How The Mecca embraces queer diversity on campus and gained the rank of the no. 1 most inclusive HBCU through the University’s cultural and educational incentives.

by Amber D. Dodd

Queer students have less to fear than their counterparts 15-20 years ago at Howard thanks to the University’s cultural and educational incentives. Photo by Chris Campbell

LGBTQ identifying students pose in Howard University's Intercultural and LGBTQ Resource Center

Queer students have less to fear than their counterparts 15-20 years ago at Howard thanks to the University’s cultural and educational incentives. Photo by Chris Campbell

It is a refreshing, airy April evening on The Yard.  

Activist Victoria Kirby York (BA ’09, MPA ’11) is wearing a breezy, rainbow jumpsuit as she leads me to the Blackburn Center on a campus tour to discuss Howard’s queer Black icons, and prominent spaces containing their history.  

“Every Friday at 7, we had our meeting. Always in the same space,” York says as we move to rooms 150 and 148. She was a member of BLAGOSAH, the Black Lesbian and Gay Organization of Students at Howard University. “Part of the reason why we were able to have a lock on those rooms was Roberta McLeod, who was director of the Blackburn Center.”  

We stopped outside to acknowledge the Divine Nine’s sorority plots. Lucy Diggs Slowe, Alpha Kappa Alpha Sorority, Inc.’s first president and Howard’s first female dean (Dean of Women), refused to relocate on campus and leave her housemate of 15 years, playwright Mary P. Burrill who is believed to be Slowe’s partner.  

Zora Neale Hurston, the famed alumna and author of “Their Eyes Were Watching God,” who was also thought to be bisexual, co-founded the student-ran newspaper, The Hilltop in 1924. Even across The Yard, York mentions that Banneker Field is a landmark location where the very first Black pride celebration took place on May 25, 1991.  

Victoria Kirby York outside by reservoir
Victoria Kirby York was keynote speaker at the Lavender graduation ceremony in 2022.

 “The next stop on the tour is Alaine Locke Hall,” York says.  

Considered the grandfather of the Harlem Renaissance, Locke was private about his sexuality publicly though his friends and inner circles knew he was gay.   

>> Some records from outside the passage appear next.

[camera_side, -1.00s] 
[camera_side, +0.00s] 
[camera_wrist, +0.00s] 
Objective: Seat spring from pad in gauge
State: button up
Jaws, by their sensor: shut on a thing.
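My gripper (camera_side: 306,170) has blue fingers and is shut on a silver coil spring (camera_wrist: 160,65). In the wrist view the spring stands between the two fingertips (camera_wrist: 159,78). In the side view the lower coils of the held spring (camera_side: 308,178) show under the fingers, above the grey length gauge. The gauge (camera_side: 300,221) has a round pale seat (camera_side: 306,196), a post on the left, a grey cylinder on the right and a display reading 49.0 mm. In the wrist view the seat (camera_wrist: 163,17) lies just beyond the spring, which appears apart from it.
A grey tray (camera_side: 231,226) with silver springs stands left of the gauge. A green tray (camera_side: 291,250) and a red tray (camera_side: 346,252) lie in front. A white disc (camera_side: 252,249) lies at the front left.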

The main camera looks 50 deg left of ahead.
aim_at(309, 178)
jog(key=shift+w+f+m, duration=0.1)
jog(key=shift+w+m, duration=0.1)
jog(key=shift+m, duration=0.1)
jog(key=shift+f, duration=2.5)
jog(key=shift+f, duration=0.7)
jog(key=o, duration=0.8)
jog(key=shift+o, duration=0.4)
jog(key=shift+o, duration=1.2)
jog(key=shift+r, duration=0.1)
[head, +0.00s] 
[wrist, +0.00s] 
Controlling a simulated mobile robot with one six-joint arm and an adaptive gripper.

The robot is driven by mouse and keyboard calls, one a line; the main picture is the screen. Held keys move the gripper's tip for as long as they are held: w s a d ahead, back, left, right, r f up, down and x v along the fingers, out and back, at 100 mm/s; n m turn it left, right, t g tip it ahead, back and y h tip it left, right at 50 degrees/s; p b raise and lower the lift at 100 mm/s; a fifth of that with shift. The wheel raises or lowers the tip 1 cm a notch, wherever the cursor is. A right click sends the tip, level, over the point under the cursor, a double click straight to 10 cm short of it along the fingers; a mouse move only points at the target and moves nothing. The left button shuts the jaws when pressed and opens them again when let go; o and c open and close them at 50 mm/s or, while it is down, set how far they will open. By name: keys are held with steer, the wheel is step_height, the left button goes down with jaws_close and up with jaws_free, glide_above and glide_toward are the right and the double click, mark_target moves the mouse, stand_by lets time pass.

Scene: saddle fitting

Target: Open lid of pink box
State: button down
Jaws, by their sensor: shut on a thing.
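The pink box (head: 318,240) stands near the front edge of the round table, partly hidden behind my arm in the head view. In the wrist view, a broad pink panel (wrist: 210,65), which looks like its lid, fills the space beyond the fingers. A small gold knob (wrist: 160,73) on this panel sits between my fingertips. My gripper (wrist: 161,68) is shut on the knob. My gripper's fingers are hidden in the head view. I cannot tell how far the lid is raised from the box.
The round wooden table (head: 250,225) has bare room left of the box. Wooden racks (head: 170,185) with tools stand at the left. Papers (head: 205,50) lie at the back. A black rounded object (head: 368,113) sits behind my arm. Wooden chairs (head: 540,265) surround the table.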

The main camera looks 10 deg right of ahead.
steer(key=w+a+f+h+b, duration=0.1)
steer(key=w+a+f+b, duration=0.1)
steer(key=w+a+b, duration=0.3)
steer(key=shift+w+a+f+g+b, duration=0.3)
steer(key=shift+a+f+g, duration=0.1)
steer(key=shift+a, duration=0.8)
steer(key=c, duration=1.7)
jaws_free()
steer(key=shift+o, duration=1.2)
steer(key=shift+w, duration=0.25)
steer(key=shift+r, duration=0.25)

“He was the first African American Rhodes scholar back in 1908,” she says. “Many of his students first started off honing their craft and writing here at Howard, then went on to start the Harlem Renaissance.” 

York is Howard’s queer history too; she was the first openly gay student member to serve on the Board of Trustees. She drafted a report for President Ribeau called The Lavender Report that highlighted Howard's LGBTQ+ history and the challenges that our LGBTQ+ student body faced and published commentary in the Harvard University Kennedy School of Government's LGBTQ Policy Journal called The Black Closet: the Need for LGBTQ+ Resource Centers at HBCUs, nudging Howard’s administration to implement a full-on LGBTQ+ resource office. 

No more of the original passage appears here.